## START Recorded data

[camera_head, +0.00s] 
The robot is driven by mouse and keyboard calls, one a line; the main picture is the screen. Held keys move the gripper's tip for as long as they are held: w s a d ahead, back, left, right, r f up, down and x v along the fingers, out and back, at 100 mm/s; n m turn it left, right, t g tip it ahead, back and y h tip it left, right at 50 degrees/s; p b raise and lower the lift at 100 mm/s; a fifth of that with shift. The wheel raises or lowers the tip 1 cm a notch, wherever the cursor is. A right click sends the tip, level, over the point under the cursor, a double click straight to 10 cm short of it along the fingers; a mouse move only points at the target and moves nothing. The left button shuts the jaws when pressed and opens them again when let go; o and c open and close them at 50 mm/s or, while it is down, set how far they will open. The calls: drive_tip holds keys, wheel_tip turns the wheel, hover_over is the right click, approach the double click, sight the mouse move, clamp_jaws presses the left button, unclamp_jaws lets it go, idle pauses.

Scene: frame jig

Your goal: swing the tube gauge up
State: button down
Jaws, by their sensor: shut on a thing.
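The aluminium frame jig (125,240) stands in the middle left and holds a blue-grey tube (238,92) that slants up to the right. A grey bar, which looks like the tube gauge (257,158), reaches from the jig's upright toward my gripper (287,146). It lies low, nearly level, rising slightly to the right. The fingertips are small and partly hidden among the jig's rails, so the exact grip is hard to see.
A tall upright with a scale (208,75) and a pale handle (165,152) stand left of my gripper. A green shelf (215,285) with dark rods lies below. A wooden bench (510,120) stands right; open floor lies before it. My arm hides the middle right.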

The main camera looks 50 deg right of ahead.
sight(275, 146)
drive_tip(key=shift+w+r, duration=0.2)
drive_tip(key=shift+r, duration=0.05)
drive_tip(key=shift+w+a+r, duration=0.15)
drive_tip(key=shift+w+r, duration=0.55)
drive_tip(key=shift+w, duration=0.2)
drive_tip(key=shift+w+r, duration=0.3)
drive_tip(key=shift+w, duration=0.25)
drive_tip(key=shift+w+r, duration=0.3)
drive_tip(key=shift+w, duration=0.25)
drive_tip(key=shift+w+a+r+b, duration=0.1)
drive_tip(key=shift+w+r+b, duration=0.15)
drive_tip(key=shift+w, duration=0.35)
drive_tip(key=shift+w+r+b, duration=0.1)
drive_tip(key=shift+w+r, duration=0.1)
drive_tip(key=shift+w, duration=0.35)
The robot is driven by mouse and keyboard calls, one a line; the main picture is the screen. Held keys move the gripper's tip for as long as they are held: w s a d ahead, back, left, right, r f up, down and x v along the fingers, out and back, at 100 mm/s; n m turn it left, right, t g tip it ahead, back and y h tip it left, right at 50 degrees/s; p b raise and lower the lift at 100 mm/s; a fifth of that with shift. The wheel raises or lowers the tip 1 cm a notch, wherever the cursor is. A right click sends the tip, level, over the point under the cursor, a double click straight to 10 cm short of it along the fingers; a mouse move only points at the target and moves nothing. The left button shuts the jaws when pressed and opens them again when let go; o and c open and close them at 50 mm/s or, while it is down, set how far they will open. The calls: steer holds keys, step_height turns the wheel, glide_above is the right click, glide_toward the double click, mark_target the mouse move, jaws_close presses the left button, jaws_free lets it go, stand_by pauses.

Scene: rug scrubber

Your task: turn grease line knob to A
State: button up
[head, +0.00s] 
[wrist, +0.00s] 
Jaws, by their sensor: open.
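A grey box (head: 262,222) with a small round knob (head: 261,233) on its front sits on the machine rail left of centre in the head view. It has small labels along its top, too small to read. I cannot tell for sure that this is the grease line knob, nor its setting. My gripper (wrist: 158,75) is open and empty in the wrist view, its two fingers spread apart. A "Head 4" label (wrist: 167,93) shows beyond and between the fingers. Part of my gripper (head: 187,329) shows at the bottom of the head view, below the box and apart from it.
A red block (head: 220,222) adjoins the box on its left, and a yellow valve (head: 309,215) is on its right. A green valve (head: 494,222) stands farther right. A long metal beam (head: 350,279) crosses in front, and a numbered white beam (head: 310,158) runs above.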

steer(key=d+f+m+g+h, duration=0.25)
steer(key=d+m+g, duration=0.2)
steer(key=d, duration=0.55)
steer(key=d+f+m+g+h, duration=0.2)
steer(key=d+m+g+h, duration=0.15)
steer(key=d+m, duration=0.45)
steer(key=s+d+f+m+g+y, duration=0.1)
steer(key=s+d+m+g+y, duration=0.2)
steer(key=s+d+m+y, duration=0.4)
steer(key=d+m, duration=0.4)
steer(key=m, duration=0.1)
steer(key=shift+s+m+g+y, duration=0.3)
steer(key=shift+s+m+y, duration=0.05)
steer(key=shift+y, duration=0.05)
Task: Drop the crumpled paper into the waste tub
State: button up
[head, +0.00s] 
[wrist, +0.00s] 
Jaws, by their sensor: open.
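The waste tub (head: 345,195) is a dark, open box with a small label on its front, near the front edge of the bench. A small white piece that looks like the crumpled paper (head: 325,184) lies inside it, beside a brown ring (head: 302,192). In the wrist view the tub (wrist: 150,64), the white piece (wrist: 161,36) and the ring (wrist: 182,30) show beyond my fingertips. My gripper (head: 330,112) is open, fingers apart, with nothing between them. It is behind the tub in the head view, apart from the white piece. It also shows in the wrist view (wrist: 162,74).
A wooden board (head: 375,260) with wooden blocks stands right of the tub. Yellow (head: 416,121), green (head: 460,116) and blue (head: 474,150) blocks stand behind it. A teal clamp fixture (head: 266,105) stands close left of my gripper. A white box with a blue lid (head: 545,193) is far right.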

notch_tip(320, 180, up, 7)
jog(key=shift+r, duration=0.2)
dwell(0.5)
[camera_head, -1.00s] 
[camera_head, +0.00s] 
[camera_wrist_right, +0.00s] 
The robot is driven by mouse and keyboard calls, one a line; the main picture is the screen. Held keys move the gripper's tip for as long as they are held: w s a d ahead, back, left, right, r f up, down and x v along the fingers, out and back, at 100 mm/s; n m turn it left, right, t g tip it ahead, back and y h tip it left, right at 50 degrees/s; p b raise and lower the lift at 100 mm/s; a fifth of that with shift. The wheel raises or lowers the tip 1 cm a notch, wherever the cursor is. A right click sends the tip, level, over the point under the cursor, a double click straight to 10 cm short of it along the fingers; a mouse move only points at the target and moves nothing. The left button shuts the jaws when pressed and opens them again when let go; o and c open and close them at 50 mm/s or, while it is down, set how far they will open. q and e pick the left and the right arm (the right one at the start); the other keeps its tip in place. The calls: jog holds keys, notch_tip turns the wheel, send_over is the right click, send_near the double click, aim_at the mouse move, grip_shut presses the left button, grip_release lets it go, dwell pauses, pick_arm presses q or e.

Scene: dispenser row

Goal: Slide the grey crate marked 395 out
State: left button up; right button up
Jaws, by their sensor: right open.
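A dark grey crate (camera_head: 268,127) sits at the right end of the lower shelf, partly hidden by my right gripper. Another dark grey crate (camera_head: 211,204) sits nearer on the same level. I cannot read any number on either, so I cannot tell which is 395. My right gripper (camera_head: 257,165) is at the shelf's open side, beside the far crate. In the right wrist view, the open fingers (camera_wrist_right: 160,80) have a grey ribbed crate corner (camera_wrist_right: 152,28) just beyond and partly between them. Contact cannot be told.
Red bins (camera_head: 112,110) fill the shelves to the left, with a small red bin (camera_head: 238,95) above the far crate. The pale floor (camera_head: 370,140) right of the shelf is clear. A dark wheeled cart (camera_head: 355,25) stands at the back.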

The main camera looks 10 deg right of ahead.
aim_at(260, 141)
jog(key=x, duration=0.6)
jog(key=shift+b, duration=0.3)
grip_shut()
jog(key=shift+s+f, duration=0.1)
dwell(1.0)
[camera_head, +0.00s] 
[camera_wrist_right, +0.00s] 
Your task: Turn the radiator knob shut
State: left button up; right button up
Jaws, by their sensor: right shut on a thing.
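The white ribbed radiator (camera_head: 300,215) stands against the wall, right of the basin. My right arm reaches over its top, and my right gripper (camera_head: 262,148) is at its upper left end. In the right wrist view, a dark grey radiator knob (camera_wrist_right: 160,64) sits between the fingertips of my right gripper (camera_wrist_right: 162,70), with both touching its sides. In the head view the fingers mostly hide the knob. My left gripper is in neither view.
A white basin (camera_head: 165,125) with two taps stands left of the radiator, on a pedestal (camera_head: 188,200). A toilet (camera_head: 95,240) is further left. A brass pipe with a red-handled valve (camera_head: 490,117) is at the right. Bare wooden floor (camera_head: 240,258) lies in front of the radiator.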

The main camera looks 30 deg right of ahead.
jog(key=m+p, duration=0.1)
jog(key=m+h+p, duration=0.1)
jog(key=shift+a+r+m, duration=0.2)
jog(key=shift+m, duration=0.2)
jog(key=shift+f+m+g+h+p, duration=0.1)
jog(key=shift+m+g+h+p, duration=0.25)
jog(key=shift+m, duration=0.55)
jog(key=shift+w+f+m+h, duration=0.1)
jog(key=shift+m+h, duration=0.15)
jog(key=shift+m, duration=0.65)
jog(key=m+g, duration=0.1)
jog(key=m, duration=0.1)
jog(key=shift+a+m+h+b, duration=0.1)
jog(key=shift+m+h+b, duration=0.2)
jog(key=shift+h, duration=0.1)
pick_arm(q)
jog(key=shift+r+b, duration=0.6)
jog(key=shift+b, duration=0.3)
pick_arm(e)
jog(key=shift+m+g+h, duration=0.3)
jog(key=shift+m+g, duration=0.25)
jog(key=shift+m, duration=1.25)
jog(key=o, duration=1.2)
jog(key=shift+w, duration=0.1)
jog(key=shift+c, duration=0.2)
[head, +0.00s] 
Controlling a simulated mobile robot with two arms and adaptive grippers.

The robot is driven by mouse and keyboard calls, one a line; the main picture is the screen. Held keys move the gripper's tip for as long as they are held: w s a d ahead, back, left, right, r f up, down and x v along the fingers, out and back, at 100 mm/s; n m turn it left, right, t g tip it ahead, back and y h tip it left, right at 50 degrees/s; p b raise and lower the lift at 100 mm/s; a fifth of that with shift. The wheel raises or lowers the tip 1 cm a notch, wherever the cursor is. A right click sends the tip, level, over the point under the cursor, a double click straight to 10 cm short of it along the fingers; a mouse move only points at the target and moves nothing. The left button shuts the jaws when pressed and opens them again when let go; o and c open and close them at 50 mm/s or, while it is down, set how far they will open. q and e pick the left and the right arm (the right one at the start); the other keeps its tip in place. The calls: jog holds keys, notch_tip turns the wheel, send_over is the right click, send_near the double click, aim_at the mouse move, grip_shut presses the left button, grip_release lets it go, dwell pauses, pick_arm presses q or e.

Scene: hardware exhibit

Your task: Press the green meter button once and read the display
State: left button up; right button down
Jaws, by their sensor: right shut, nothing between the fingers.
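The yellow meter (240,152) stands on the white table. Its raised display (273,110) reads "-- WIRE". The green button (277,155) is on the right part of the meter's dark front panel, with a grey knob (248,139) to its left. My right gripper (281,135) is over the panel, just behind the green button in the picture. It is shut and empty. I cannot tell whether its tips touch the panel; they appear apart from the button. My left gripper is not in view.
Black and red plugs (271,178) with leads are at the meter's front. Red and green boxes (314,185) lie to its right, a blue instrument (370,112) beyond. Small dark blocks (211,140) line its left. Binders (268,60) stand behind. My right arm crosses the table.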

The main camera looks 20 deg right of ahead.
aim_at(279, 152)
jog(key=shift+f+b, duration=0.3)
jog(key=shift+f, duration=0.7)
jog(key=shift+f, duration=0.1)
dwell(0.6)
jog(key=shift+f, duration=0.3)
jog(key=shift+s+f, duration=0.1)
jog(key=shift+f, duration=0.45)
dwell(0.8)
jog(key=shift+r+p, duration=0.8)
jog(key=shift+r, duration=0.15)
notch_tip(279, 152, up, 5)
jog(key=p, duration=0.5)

## END Recorded data

Exercise directions:
Everything from the line with "Scene: hardware exhibit" through the line with "State: left button up; right button down", both ends included, should be repeated exactly; nothing else should appear.

Answer for this exercise:
Scene: hardware exhibit

Your task: Press the green meter button once and read the display
State: left button up; right button down

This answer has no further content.